<<<<

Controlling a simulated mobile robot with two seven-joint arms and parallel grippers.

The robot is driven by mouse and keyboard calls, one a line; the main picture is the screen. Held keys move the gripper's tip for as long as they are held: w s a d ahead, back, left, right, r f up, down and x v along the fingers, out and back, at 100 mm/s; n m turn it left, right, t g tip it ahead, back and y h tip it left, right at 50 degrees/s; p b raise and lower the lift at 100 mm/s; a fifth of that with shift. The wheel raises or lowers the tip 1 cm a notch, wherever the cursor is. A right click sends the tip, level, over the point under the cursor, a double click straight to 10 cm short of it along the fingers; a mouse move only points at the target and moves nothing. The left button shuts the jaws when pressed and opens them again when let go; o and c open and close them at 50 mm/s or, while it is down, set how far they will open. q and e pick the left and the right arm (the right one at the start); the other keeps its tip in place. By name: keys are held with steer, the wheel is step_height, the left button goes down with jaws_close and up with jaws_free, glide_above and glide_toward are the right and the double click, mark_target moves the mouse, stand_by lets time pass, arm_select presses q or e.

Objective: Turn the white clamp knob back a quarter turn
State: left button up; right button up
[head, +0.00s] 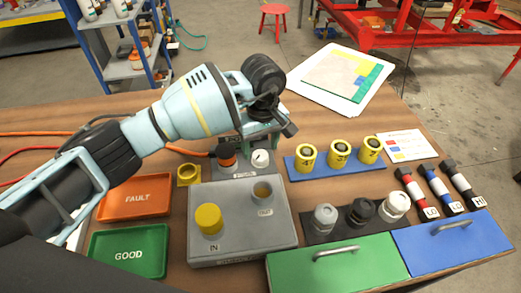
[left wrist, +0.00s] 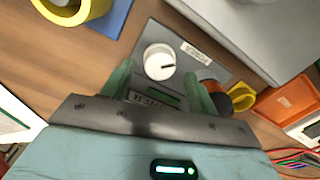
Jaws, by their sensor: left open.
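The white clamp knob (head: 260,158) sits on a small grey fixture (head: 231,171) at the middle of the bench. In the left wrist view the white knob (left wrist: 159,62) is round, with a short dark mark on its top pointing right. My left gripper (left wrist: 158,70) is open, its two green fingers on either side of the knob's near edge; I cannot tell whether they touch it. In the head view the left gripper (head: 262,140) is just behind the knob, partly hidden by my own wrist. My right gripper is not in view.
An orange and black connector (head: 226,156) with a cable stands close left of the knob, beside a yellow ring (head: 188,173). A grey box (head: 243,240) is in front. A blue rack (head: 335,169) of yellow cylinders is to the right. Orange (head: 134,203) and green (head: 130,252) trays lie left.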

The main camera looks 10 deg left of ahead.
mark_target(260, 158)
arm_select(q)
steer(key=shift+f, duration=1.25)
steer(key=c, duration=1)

>>>>
<<<<

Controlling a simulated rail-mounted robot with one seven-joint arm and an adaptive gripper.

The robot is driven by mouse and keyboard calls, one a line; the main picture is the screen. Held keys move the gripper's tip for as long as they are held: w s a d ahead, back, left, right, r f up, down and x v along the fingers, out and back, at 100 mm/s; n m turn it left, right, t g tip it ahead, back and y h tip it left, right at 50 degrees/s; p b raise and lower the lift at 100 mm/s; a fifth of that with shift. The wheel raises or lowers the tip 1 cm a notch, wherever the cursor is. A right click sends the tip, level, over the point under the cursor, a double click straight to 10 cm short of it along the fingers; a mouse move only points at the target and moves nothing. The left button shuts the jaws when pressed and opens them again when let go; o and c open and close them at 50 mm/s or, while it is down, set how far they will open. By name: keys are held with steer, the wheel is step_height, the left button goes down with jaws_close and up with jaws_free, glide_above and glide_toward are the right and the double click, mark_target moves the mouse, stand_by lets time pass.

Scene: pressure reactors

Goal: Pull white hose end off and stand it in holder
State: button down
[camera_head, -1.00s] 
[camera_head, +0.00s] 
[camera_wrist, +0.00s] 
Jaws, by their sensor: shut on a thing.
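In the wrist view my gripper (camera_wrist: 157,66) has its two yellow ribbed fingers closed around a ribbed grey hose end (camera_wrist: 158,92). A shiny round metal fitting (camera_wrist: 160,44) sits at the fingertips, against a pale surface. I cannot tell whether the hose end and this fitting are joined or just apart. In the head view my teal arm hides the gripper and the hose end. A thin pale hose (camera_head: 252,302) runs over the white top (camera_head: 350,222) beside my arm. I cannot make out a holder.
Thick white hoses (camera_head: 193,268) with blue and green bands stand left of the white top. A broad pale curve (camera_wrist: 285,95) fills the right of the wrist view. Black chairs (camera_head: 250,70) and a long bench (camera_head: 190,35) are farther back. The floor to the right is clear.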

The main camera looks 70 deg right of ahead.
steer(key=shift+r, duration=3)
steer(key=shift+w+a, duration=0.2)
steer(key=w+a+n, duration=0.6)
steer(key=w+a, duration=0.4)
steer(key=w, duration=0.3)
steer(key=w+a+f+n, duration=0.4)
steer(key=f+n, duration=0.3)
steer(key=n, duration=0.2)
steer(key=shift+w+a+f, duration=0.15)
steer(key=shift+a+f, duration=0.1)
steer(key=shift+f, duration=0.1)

>>>>
<<<<

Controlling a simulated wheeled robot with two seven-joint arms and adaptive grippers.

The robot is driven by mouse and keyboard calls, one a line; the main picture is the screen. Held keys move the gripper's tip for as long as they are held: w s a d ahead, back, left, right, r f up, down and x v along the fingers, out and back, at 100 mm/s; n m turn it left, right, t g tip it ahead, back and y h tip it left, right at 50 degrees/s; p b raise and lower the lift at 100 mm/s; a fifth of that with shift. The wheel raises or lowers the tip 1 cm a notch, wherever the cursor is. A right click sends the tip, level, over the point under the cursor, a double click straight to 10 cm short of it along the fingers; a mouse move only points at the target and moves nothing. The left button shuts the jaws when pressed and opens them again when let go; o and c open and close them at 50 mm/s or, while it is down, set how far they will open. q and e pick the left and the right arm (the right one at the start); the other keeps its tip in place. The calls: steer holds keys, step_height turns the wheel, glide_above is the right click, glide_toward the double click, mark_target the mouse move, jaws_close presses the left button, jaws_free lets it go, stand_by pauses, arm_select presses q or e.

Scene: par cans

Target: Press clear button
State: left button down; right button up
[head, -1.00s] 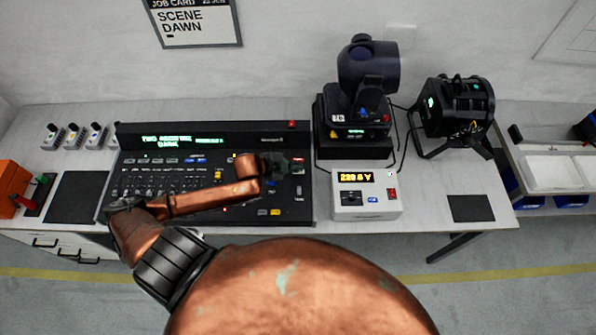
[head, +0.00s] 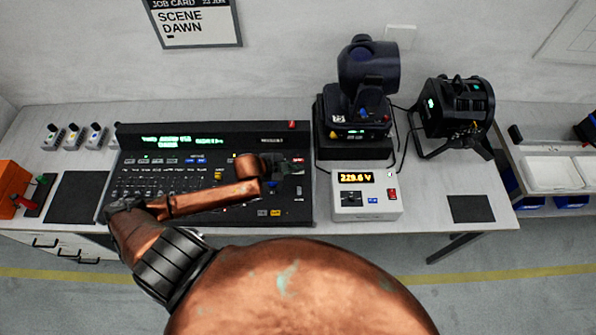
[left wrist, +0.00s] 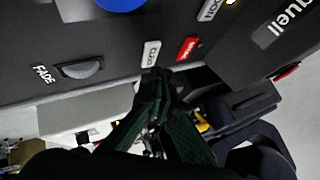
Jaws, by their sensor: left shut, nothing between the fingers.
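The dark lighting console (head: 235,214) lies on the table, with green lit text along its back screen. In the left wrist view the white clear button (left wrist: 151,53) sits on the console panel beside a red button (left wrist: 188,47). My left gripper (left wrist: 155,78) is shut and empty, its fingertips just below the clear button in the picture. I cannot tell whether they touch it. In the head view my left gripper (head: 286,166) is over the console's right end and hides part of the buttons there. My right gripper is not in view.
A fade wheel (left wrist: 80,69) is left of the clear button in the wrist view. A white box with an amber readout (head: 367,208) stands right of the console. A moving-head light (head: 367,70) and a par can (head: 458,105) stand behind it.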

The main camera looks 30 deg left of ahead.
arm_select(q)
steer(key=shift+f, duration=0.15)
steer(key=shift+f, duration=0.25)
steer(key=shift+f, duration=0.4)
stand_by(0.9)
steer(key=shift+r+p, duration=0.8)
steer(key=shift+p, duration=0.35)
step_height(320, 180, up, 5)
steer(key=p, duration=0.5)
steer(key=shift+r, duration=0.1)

>>>>

Go through the listing above and locate each line that holds the word "Controlling". Copy those lines.

Controlling a simulated mobile robot with two seven-joint arms and parallel grippers.
Controlling a simulated rail-mounted robot with one seven-joint arm and an adaptive gripper.
Controlling a simulated wheeled robot with two seven-joint arms and adaptive grippers.

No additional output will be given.